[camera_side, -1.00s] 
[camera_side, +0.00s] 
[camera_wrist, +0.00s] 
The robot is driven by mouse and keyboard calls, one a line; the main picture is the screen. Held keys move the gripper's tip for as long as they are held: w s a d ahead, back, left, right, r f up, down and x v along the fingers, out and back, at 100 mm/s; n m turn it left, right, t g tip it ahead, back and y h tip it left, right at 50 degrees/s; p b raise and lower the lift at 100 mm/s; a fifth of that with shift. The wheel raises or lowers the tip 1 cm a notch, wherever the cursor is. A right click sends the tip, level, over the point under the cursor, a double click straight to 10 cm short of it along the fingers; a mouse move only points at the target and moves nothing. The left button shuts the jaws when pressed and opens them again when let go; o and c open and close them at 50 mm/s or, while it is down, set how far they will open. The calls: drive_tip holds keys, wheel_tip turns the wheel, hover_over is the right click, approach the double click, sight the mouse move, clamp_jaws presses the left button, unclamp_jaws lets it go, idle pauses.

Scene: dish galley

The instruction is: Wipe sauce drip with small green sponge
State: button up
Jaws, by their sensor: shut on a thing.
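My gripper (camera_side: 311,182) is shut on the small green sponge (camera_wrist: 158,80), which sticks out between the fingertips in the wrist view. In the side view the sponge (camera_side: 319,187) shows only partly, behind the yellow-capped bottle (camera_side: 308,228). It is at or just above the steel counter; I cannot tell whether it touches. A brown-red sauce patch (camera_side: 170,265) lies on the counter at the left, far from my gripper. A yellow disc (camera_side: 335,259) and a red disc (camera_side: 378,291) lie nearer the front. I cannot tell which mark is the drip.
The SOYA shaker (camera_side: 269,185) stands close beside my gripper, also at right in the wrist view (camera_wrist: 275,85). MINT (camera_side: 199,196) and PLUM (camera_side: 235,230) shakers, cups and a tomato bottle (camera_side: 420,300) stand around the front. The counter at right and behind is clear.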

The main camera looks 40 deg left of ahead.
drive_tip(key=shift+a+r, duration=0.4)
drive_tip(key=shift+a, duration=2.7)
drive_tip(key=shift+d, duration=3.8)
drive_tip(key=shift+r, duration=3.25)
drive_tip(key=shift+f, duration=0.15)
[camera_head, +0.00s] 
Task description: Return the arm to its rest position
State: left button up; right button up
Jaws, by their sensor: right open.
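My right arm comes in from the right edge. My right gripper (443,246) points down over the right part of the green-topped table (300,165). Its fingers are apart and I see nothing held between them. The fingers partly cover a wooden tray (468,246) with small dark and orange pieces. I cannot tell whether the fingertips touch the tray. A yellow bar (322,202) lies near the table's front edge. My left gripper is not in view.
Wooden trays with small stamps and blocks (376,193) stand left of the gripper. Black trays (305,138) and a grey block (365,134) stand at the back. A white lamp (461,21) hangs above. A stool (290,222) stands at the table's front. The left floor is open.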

....

▸ **WHAT TO PRODUCE**: Please reproduce each line exactly as written.

▸ **EXERCISE ANSWER**:
[camera_side, -1.00s] 
[camera_side, +0.00s] 
[camera_wrist, +0.00s] 
The robot is driven by mouse and keyboard calls, one a line; the main picture is the screen. Held keys move the gripper's tip for as long as they are held: w s a d ahead, back, left, right, r f up, down and x v along the fingers, out and back, at 100 mm/s; n m turn it left, right, t g tip it ahead, back and y h tip it left, right at 50 degrees/s; p b raise and lower the lift at 100 mm/s; a fifth of that with shift. The wheel raises or lowers the tip 1 cm a notch, wherever the cursor is. A right click sends the tip, level, over the point under the cursor, a double click straight to 10 cm short of it along the fingers; a mouse move only points at the target and moves nothing. The left button shuts the jaws when pressed and opens them again when let go; o and c open and close them at 50 mm/s or, while it is down, set how far they will open. The calls: drive_tip holds keys, wheel_tip turns the wheel, hover_over is the right click, approach the double click, sight the mouse move, clamp_jaws presses the left button, unclamp_jaws lets it go, idle pauses.

Scene: dish galley

The instruction is: Wipe sauce drip with small green sponge
State: button up
Jaws, by their sensor: shut on a thing.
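My gripper (camera_side: 311,182) is shut on the small green sponge (camera_wrist: 158,80), which sticks out between the fingertips in the wrist view. In the side view the sponge (camera_side: 319,187) shows only partly, behind the yellow-capped bottle (camera_side: 308,228). It is at or just above the steel counter; I cannot tell whether it touches. A brown-red sauce patch (camera_side: 170,265) lies on the counter at the left, far from my gripper. A yellow disc (camera_side: 335,259) and a red disc (camera_side: 378,291) lie nearer the front. I cannot tell which mark is the drip.
The SOYA shaker (camera_side: 269,185) stands close beside my gripper, also at right in the wrist view (camera_wrist: 275,85). MINT (camera_side: 199,196) and PLUM (camera_side: 235,230) shakers, cups and a tomato bottle (camera_side: 420,300) stand around the front. The counter at right and behind is clear.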

The main camera looks 40 deg left of ahead.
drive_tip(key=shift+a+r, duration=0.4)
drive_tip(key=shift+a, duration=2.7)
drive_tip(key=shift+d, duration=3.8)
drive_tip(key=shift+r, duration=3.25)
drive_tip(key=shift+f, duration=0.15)
[camera_head, +0.00s] 
Task description: Return the arm to its rest position
State: left button up; right button up
Jaws, by their sensor: right open.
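My right arm comes in from the right edge. My right gripper (443,246) points down over the right part of the green-topped table (300,165). Its fingers are apart and I see nothing held between them. The fingers partly cover a wooden tray (468,246) with small dark and orange pieces. I cannot tell whether the fingertips touch the tray. A yellow bar (322,202) lies near the table's front edge. My left gripper is not in view.
Wooden trays with small stamps and blocks (376,193) stand left of the gripper. Black trays (305,138) and a grey block (365,134) stand at the back. A white lamp (461,21) hangs above. A stool (290,222) stands at the table's front. The left floor is open.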

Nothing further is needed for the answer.